I will speak briefly to all four amendments. These amendments have been circulated on sheet 5324 revised. Item (2) that I have raised refers to the misuse of market power. In some respects, I can argue—and those responding to my amendments could argue—that this amendment does not change the law significantly. In my view, that is its virtue, but others may argue that it is not necessary. I am attempting here to provide more guidance to the courts in relation to a substantial degree of power in the market. There are some key words included in my amendment that, in my view, make it slightly more effective than the government’s amendments, which have already been put through the bill.

Although this amendment does look similar to the government’s amendments, it includes additional key words and concepts that the government’s amendments lack. I refer in particular to the phrase ‘at least’, which leaves open to the court to find that there may be other factors that may determine a substantial degree of power in the market. In other words, I seek to give the courts more leg room. My remarks in that regard refer to (3F).

With respect to (3G), this amendment does not elevate the ability to raise prices to being the sole test of substantial market power, because that is already the test used by the courts through the Boral case. The amendment states that a company can have substantial market power, even though it cannot raise prices without losing business. My amendment attempts to oblige the court to look beyond an ability to raise prices to other determinants of market power. Currently, the High Court has become too focused on an ability to raise prices without losing business and this amendment operates to move them away from that focus, in accordance with the parliamentary intention behind the concept of ‘substantial market power’.

Item (3) covers predatory pricing. I have included this amendment as I was unsure whether Labor would be putting forward the amendments they originally proposed in the House of Representatives. I believe that this is an important point to be made and it should be made again: the court does not need to have regard to the ability of a corporation to recoup its losses when determining whether or not there has been predatory pricing. The issue of recoupment is a huge issue in trade practices cases, trade practices theory and trade practices commentary. My own belief—and, in part, it comes from my extensive business experience—is that the ability of a corporation to recoup its losses is not a necessary condition when referring to the issue of predatory pricing. So they are items (2) and (3), which I put.

I will now discuss items (4) and (5), which I will have moved separately. In introducing item (4)(4C), I suggest that some people may again see this as rather nuanced. Currently, the test for taking advantage is whether the company could have engaged in the same conduct without substantial market power.

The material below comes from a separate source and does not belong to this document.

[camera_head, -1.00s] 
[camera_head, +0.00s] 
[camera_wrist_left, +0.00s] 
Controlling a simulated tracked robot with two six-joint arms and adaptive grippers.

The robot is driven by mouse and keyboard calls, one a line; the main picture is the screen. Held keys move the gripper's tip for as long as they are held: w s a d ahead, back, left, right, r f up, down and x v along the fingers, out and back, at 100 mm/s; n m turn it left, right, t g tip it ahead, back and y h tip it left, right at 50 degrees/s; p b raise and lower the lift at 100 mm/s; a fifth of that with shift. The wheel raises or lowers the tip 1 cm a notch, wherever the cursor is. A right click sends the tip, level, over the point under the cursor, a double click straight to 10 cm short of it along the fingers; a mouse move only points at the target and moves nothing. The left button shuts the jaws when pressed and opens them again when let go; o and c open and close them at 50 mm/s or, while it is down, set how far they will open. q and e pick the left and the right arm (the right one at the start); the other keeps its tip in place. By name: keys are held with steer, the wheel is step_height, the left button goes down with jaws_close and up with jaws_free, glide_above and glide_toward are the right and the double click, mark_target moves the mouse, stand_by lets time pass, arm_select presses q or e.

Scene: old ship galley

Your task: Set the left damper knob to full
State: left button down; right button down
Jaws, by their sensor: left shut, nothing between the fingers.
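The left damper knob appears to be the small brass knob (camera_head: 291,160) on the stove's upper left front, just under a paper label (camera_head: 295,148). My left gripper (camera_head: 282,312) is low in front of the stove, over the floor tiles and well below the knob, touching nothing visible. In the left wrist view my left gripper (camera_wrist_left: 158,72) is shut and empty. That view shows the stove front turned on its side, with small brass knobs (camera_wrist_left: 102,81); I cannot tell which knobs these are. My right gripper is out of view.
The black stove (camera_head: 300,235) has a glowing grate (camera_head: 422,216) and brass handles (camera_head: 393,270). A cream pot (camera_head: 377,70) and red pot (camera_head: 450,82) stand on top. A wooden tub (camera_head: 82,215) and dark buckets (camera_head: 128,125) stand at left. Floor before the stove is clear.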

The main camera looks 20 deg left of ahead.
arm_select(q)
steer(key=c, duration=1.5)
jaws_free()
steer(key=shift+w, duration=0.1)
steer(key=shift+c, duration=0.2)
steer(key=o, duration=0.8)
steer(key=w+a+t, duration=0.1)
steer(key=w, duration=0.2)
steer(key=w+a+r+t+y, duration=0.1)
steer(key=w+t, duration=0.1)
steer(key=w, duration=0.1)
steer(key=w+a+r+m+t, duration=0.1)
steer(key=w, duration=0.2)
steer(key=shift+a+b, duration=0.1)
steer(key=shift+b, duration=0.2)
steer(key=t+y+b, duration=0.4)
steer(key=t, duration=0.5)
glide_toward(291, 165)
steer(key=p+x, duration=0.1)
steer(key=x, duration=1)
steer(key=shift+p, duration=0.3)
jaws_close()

That is, if a company with substantial market power could have engaged in the same conduct without market power, the firm is currently not considered to have taken advantage of its substantial market power. Up until now, the courts have treated ‘take advantage’ as another onerous hurdle to render section 46 relatively weak. This amendment attempts to stop the courts from using the current onerous test for ‘take advantage’. If this amendment were in place, the test would revert to ‘using market power’.

Item (5), 46AB, is the attempted amendment. Although there has been a move away from using the word ‘anticompetitive’ in the Trade Practices Act—I might say, through the chair, that I have always rather liked the word ‘anticompetitive’—I think it is essential that it is made clear that it is only anticompetitive price discrimination that is prohibited. As we all know, not all price discrimination is anticompetitive. In fact, as the minister recently outlined, price discrimination and price competition are to be desired and encouraged and not discouraged. So being able to buy something on special at one store instead of another is what a competitive marketplace is about. That is why the amendment is framed as it is. There may be different costs in supplying, and there is a defence built into the amendment. The amendment also seeks to stop a firm from engaging in price discrimination and, if a person or company were seeking to induce a person to do so, that person or company would be involved in a breach of this amendment through the operation of section 75B(1B).

Item 5 is an attempt to introduce 46AC, anticompetitive geographic price discrimination. People may wonder why you should have anticompetitive geographic price discrimination. The reality is that there can be locations where price discrimination happens to attempt to eliminate the competition in a particular locale, whereas in a different suburb or city there is no price discrimination. In other words, it is particular to a branch or store and not to the chain or organisation. I would point out that ‘location’ here is given its ordinary meaning—that is, Canberra as different from Sydney or from Perth, or it could even be Deakin as different from Belconnen. I think this amendment is potent in looking at situations in suburbs where large supermarket chains charge different prices to try to drive out competitors in the particular suburbs where those competitors still exist.

If prices are different in any location for an anticompetitive purpose—not for a competitive purpose—they will come under scrutiny under this amendment, unless justified by a pro-competitive reason such as clearing perishable or obsolete stock or by higher costs of supplying at different locations. Different prices can therefore fall under this provision. I would point out that this type of behaviour is recognised in Canada and this amendment is modelled on a provision of Canadian law. That is why we have put it up as an idea. From my long experience in these matters, I have no doubt that the government will reject the idea, but I would like to hear on the record why they would reject it.